[Robot task records]
━━━━━━━━━━

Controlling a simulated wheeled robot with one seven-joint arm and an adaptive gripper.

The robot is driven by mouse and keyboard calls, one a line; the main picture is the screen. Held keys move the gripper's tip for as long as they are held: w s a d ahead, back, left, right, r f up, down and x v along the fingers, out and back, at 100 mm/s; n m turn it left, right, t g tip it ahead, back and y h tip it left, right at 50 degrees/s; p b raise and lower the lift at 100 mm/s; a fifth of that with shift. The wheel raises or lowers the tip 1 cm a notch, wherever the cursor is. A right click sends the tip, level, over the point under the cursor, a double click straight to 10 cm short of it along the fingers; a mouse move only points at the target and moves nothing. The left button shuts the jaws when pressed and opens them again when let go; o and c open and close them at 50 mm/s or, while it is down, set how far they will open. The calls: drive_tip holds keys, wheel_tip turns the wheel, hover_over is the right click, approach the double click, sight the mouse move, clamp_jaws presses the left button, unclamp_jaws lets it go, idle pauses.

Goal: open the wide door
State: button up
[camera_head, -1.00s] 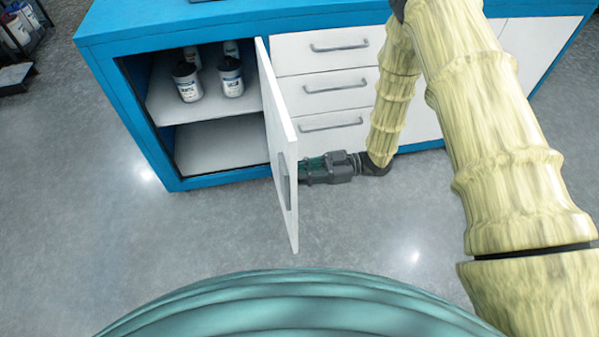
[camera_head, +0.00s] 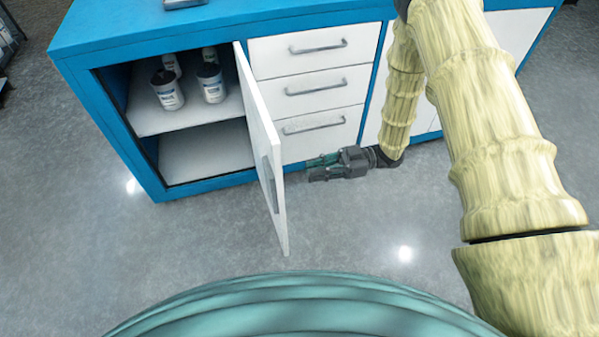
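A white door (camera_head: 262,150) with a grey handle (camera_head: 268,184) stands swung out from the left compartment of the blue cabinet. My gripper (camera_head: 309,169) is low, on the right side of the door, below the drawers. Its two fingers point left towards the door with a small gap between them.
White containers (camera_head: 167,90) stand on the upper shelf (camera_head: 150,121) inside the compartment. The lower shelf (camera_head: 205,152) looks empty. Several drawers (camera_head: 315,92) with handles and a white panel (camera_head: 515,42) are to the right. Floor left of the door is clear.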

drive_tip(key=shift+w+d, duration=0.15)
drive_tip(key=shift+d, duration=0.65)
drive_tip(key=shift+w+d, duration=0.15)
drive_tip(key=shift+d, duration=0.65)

━━━━━━━━━━

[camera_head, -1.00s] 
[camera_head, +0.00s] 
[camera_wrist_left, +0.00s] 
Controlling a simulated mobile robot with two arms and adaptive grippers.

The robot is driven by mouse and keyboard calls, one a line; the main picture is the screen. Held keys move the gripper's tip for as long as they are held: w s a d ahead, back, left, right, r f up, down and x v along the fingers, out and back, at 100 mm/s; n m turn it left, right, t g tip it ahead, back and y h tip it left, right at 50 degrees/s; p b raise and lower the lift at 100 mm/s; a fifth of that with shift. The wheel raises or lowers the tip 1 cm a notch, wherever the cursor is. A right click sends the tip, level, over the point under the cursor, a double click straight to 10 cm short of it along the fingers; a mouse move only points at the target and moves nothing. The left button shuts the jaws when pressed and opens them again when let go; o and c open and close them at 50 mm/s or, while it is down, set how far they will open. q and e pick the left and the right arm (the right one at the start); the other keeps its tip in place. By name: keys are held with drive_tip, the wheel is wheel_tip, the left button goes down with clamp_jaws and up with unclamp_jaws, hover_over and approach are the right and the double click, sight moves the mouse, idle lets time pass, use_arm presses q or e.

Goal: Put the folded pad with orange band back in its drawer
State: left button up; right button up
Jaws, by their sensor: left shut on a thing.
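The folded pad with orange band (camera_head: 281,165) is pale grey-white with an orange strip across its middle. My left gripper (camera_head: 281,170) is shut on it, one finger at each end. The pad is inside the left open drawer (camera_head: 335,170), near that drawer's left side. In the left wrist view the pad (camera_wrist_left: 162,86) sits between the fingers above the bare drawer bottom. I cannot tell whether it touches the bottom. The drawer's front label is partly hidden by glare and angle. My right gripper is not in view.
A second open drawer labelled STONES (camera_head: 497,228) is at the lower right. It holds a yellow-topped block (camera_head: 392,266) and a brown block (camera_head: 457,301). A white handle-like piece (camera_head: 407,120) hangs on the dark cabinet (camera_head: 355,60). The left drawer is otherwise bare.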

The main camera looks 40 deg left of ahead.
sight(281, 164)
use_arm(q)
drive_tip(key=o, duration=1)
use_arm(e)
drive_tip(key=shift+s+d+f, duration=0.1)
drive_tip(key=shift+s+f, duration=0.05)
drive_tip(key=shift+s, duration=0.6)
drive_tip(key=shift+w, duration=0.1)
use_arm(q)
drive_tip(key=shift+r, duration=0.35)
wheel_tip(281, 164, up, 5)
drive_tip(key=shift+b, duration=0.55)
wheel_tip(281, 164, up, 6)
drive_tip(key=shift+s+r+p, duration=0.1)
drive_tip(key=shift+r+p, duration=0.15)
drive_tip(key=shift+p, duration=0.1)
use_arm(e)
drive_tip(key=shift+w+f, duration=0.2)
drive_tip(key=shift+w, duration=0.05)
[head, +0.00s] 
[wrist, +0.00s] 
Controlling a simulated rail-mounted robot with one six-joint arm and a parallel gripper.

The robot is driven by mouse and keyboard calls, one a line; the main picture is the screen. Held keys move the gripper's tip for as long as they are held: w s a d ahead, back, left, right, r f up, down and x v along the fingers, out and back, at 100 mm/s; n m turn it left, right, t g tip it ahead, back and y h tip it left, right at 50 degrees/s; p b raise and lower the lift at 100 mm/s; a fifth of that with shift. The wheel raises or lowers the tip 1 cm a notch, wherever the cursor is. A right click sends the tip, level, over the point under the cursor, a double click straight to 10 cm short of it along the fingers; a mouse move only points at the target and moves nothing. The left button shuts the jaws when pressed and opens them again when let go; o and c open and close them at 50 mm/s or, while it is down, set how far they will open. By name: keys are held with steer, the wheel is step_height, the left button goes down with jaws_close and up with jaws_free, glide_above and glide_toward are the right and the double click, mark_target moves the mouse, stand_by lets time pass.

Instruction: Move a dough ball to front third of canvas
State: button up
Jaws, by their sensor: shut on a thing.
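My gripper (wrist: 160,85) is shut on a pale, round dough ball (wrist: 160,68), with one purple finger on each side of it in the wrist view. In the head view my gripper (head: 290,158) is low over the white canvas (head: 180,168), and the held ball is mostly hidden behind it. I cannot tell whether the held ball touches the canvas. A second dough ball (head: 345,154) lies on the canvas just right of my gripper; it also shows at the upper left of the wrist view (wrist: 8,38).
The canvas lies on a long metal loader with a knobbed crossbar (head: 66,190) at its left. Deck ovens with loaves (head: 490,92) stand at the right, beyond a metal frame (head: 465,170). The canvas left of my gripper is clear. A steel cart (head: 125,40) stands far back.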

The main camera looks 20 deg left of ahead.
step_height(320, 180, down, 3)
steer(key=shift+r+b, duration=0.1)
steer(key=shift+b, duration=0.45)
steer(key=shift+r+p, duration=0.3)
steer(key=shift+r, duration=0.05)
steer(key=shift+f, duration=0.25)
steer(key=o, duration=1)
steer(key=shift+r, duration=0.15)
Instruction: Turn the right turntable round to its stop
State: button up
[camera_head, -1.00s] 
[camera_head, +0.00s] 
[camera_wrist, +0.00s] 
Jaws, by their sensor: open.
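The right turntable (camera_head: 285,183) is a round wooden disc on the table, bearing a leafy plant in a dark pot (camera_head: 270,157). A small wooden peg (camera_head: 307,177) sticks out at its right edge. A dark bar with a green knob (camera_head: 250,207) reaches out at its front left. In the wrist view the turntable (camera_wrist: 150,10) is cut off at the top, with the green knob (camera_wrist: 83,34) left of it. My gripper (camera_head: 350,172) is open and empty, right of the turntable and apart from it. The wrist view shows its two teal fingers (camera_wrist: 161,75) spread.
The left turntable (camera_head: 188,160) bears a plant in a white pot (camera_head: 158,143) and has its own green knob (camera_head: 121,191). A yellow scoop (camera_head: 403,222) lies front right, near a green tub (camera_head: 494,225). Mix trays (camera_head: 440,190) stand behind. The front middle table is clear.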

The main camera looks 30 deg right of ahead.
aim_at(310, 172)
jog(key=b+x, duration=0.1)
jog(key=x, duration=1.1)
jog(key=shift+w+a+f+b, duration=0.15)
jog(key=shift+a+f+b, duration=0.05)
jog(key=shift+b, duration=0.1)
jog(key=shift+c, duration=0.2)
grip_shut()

━━━━━━━━━━

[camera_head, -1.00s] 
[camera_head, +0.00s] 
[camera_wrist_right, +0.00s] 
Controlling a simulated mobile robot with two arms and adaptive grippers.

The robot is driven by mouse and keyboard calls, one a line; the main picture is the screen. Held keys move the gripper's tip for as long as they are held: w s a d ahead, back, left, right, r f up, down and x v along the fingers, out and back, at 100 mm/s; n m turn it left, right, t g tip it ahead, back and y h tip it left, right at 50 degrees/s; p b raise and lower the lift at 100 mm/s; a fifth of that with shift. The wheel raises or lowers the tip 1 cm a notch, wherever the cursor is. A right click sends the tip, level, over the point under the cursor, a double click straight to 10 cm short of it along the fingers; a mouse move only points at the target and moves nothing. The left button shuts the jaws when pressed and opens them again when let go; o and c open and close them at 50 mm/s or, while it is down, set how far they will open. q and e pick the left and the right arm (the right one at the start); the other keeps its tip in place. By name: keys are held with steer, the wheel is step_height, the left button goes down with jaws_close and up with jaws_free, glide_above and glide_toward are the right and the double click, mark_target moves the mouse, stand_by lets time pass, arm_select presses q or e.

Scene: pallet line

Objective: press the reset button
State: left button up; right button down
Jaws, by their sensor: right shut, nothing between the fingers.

━━━━━━━━━━

§ **What is needed**:
Using the listing above, locate the lines that hold "simulated" and copy each one.

§ **Answer to this problem**:
Controlling a simulated wheeled robot with one seven-joint arm and an adaptive gripper.
Controlling a simulated mobile robot with two arms and adaptive grippers.
Controlling a simulated rail-mounted robot with one six-joint arm and a parallel gripper.
Controlling a simulated mobile robot with two arms and adaptive grippers.

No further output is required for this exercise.